After six days of vote counting, nearly complete official returns Friday left the race a virtual three-way tie. Bolivia's Congress will meet Aug. 6 to choose the next president from the top two vote-getters.

Gonzalo Sanchez de Lozada, the center-right candidate who served as president from 1993 to 1997, appeared likely to win, despite having garnered just 22.5% of the vote as of Friday evening.

But Evo Morales, the Aymara Indian and former coca farmer who founded the Movement Toward Socialism, could also be a big winner. Long an opponent of U.S.-backed efforts to eliminate the farming of coca leaves--used, among other things, to make cocaine--Morales is now poised to become the leader of the largest opposition party in Congress.

All 157 seats in both houses of Congress were at stake in the election. Morales' party won seven seats in the 27-member Senate and 26 seats in the 130-member Chamber of Deputies, making the Movement Toward Socialism the second-largest party in both houses of Congress, behind the Nationalist Revolutionary Movement, or MNR, of Sanchez de Lozada.

"I am happy. There is enormous satisfaction, above all for the people, the people who are discriminated against," said Morales, best known for organizing coca farmers in the region around Cochabamba in central Bolivia. "The people have voted against any further eradication of coca, not only in Cochabamba but in all Bolivia."

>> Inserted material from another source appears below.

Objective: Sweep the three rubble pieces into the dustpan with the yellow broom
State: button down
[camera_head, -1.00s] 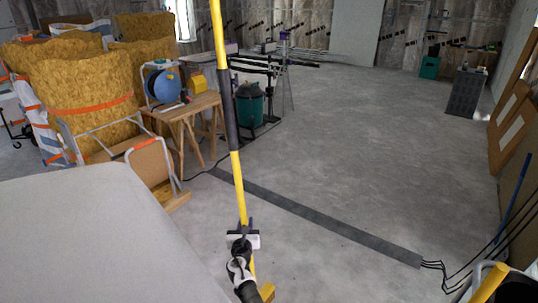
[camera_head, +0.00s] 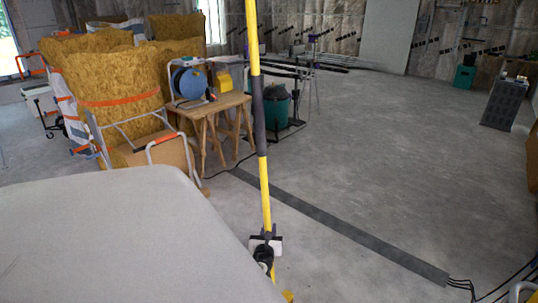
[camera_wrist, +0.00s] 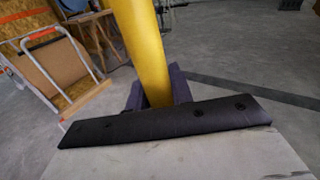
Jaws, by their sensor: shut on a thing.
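My gripper (camera_head: 265,243) is shut on the yellow broom (camera_head: 265,195), around its long pole. The pole stands nearly upright and runs out of the top of the head view, with a dark grey sleeve partway up. In the wrist view the broom (camera_wrist: 141,50) passes between the dark fingers of my gripper (camera_wrist: 152,88). The broom's head cannot be made out. The rubble pieces and the dustpan do not show in either view.
A wooden trestle table (camera_head: 212,108) with a blue reel (camera_head: 188,83) and insulation rolls (camera_head: 105,85) stand at the left. A dark floor strip (camera_head: 340,225) crosses to cables at the right. A green bin (camera_head: 277,107) stands beyond. The concrete floor (camera_head: 400,150) is mostly clear.

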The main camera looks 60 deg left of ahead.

Morales and his followers say that coca is a traditional crop used for home remedies and that the farmers who grow it would go broke if forced to grow something else. Most analysts here say support for Morales grew--from 4% in polls earlier this year to 20.8% in Sunday's election--thanks in large measure to Rocha's repeated attacks on the coca growers.

Just days before the vote, Rocha suggested that a Morales victory would mean the end of U.S. aid.

"The Bolivian electorate must consider the consequences of choosing leaders somehow connected with drug trafficking and terrorism," he said in a speech in the rural region of Chapare on June 26.

To many, Morales became a symbol of national honor in the face of "Yankee imperialism."

Now, his strong showing has thrown the political process into turmoil. The leaders of all the major parties have said they would not join a coalition government with Morales. But leaders of those same parties do not seem keen to make a deal with Sanchez de Lozada and the MNR either.

On Thursday, spokesmen for two major parties claimed that the U.S. ambassador's statements were part of a plan to help Sanchez de Lozada win. The ambassador, the argument went, attacked Morales to divert votes from more centrist candidates, including the second-place finisher, Manfred Reyes Villa, the mayor of Cochabamba, who received 20.9% of the vote.

Victor Gutierrez, a spokesman for Reyes Villa, claimed the ambassador's statements had caused a 10% shift of votes to Morales, costing Reyes Villa a clear victory. Reyes Villa boycotted a July 4 party at the American Embassy in protest. Jaime Paz Zamora, of the Movement of the Revolutionary Left, which finished fourth, called the ambassador's statements "a form of electoral terrorism."

Morales has said that his party will not ally itself with any of the major candidates and that his block of deputies and senators will form an alternative legislature that will rule "from the street."

Morales is likely to find allies in at least one other party that made strong gains in the election. The Aymara-Quechua Indian coalition led by Felipe Quispe is projected to take eight seats in the Chamber of Deputies.

Quispe has suggested that Bolivia's impoverished Indian population might soon launch an insurrection against a government that continues to be dominated by descendants of Europeans.


Staff writer Hector Tobar reported from Buenos Aires and special correspondent Enever from La Paz.